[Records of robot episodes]
------------------------------------------------
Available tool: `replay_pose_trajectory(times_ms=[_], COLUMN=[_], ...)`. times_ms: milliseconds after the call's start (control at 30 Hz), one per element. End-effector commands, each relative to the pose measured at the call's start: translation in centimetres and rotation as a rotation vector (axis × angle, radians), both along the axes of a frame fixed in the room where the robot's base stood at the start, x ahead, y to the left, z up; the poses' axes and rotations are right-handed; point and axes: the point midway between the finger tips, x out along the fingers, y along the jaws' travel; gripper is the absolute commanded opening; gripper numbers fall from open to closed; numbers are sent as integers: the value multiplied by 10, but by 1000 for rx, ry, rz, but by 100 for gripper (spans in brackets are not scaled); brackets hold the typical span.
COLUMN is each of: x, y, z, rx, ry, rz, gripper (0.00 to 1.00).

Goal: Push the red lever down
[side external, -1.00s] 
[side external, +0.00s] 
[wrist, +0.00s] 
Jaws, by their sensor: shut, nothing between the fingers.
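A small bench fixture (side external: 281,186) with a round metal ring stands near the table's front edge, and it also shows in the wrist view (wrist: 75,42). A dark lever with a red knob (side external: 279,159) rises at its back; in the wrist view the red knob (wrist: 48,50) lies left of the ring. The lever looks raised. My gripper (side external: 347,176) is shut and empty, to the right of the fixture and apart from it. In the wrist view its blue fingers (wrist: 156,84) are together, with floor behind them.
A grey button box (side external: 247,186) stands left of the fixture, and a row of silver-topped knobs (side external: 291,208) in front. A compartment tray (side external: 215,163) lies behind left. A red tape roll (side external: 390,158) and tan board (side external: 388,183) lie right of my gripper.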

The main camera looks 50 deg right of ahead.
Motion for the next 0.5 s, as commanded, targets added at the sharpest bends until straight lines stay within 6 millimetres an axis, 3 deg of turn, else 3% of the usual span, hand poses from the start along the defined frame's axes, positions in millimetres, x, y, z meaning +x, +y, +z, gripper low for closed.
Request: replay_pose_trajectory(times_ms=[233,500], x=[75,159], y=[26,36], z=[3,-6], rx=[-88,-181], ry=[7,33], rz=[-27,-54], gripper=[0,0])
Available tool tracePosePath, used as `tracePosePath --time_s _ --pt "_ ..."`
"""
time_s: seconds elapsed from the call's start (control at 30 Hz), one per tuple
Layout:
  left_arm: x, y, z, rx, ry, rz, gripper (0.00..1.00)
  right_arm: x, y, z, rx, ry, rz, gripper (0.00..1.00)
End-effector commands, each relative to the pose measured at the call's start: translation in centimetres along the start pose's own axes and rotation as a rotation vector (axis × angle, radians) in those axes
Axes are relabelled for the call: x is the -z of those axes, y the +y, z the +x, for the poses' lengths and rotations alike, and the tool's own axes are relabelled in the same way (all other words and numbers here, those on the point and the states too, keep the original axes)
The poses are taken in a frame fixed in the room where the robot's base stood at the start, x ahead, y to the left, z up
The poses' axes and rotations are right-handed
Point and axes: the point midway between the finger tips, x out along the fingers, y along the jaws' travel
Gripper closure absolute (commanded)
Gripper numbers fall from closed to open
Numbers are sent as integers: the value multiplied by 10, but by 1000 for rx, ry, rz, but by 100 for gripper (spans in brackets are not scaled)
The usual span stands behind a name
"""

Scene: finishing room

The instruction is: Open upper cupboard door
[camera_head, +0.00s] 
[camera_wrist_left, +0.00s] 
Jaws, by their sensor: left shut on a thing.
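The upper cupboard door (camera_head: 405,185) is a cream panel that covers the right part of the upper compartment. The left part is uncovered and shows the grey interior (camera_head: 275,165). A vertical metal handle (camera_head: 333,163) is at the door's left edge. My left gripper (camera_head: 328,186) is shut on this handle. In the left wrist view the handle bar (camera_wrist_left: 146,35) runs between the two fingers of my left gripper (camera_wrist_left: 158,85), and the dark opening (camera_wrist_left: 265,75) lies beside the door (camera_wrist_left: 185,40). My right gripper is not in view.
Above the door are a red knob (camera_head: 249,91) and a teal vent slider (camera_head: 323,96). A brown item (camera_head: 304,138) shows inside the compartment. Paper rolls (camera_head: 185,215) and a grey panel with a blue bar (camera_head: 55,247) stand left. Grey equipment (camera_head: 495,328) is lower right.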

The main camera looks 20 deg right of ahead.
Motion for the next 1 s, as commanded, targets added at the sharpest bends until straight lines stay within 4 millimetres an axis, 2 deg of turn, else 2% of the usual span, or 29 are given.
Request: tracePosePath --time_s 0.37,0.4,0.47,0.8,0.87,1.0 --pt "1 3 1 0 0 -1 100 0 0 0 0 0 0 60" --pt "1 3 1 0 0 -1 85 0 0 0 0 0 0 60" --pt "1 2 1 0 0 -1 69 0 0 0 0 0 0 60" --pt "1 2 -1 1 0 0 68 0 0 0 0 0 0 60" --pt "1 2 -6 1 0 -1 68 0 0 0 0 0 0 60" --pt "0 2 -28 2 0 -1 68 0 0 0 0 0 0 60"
------------------------------------------------
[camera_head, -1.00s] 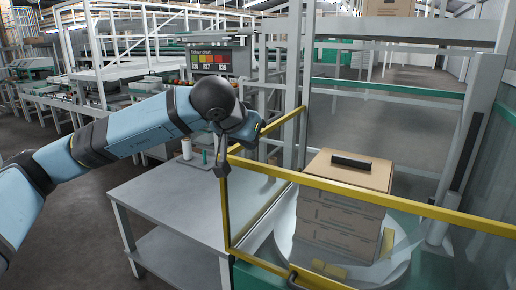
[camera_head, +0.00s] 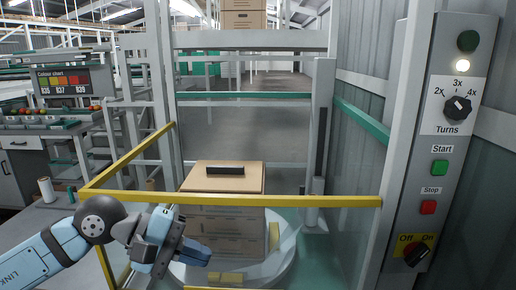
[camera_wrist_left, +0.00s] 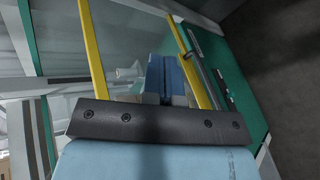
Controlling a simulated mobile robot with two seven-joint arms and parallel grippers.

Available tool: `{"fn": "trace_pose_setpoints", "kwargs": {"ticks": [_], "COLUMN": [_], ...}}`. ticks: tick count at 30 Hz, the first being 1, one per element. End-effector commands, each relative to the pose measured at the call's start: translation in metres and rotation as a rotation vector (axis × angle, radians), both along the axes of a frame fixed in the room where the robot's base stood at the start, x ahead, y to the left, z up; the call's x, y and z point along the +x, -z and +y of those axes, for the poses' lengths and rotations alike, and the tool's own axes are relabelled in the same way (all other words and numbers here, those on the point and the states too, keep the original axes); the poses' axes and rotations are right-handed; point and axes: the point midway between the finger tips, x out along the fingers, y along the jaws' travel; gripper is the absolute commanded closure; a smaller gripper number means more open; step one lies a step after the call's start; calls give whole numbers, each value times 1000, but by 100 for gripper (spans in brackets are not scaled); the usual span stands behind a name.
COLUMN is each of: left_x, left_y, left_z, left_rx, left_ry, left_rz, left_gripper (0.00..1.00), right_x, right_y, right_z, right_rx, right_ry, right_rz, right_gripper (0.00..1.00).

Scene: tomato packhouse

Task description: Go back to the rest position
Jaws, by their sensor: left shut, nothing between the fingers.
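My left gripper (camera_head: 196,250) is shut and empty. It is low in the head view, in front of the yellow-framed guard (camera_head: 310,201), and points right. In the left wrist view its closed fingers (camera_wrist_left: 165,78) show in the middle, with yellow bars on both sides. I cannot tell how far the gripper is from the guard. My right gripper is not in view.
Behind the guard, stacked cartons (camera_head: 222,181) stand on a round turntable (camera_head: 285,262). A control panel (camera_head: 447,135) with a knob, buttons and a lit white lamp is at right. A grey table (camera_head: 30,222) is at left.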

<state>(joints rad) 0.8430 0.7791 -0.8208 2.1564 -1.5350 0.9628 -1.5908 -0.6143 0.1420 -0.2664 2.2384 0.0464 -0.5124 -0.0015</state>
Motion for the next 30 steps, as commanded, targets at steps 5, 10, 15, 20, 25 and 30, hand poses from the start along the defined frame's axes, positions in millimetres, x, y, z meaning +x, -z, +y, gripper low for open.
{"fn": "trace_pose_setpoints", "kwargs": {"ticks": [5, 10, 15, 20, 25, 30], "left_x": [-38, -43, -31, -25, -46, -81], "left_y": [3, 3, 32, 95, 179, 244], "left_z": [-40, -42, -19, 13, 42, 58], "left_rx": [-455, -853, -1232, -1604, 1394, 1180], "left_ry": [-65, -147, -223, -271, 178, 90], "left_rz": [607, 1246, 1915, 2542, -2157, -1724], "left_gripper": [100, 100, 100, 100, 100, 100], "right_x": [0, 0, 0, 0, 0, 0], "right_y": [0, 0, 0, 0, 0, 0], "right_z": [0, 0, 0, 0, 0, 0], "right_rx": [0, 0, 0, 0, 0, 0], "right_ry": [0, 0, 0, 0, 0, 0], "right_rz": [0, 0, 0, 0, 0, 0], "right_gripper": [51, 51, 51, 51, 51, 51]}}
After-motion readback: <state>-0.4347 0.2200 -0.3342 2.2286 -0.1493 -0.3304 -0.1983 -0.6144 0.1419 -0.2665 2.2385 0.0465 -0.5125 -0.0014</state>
------------------------------------------------
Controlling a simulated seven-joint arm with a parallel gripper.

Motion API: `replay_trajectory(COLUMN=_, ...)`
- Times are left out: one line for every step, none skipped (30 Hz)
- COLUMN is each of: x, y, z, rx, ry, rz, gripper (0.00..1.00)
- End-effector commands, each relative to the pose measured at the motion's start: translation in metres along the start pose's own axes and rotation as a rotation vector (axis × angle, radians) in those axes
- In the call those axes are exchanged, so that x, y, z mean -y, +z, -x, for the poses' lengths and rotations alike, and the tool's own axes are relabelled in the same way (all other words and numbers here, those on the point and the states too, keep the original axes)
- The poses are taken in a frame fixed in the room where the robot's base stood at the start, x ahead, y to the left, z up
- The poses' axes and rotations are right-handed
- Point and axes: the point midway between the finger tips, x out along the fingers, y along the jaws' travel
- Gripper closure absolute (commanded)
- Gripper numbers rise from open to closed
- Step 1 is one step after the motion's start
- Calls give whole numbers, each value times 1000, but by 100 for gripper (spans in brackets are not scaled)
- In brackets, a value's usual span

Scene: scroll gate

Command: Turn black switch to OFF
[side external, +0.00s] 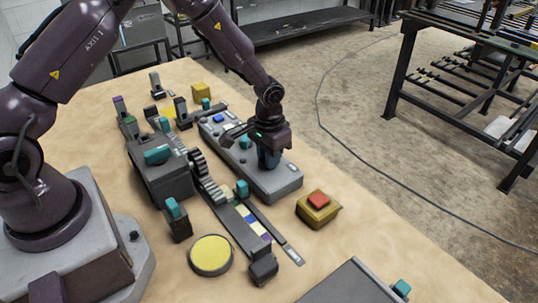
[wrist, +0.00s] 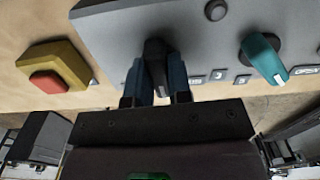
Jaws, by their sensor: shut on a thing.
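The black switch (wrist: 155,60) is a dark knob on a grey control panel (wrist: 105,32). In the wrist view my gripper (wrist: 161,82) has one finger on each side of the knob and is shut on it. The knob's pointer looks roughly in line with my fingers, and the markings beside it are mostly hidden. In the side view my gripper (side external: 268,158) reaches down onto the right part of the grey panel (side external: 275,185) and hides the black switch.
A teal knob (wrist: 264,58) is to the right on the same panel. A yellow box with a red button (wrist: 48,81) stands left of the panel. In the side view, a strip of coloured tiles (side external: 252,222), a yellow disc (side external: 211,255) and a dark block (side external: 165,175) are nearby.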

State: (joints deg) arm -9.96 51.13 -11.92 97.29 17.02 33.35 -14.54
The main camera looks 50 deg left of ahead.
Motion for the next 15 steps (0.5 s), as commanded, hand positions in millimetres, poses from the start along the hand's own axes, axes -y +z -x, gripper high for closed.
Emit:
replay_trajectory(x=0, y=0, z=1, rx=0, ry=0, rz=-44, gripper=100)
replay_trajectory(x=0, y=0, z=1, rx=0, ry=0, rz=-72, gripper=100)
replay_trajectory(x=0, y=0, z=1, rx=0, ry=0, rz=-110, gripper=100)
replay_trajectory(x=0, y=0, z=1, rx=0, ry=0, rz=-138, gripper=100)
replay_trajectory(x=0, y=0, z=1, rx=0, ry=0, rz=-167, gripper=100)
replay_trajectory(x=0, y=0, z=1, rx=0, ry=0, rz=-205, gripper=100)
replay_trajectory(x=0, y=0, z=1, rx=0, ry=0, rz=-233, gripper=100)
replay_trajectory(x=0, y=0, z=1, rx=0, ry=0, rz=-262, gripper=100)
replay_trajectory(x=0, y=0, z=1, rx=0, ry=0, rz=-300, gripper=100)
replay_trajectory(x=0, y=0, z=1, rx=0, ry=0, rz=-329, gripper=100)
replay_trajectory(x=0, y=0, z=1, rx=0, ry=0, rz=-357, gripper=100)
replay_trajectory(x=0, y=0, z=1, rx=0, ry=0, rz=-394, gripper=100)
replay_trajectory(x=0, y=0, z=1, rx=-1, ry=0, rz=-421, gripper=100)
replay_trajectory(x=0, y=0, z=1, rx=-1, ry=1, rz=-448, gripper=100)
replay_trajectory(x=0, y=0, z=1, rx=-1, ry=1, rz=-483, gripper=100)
------------------------------------------------
Output nothing except the lines from the line with "the typical span." through the line with "The main camera looks 50 deg right of ahead.", copied exactly, end lines included.

Available tool: `replay_pose_trajectory(times_ms=[_], COLUMN=[_], ...)`. times_ms: milliseconds after the call's start (control at 30 Hz), one per element. End-effector commands, each relative to the pose measured at the call's start: translation in centimetres and rotation as a rotation vector (axis × angle, radians), both along the axes of a frame fixed in the room where the robot's base stood at the start, x ahead, y to the left, z up; the poses' axes and rotations are right-handed; point and axes: the point midway between the finger tips, x out along the fingers, y along the jaws' travel; gripper is the absolute commanded opening; gripper numbers fall from open to closed; numbers are sent as integers: the value multiplied by 10, but by 1000 for rx, ry, rz, but by 100 for gripper (spans in brackets are not scaled); brackets hold the typical span.
COLUMN is each of: x, y, z, rx, ry, rz, gripper (0.00 to 1.00).

Goal: Push the red lever down
[side external, -1.00s] 
[side external, +0.00s] 
[wrist, +0.00s] 
Jaws, by their sensor: shut, nothing between the fingers.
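A small bench fixture (side external: 281,186) with a round metal ring stands near the table's front edge, and it also shows in the wrist view (wrist: 75,42). A dark lever with a red knob (side external: 279,159) rises at its back; in the wrist view the red knob (wrist: 48,50) lies left of the ring. The lever looks raised. My gripper (side external: 347,176) is shut and empty, to the right of the fixture and apart from it. In the wrist view its blue fingers (wrist: 156,84) are together, with floor behind them.
A grey button box (side external: 247,186) stands left of the fixture, and a row of silver-topped knobs (side external: 291,208) in front. A compartment tray (side external: 215,163) lies behind left. A red tape roll (side external: 390,158) and tan board (side external: 388,183) lie right of my gripper.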

The main camera looks 50 deg right of ahead.

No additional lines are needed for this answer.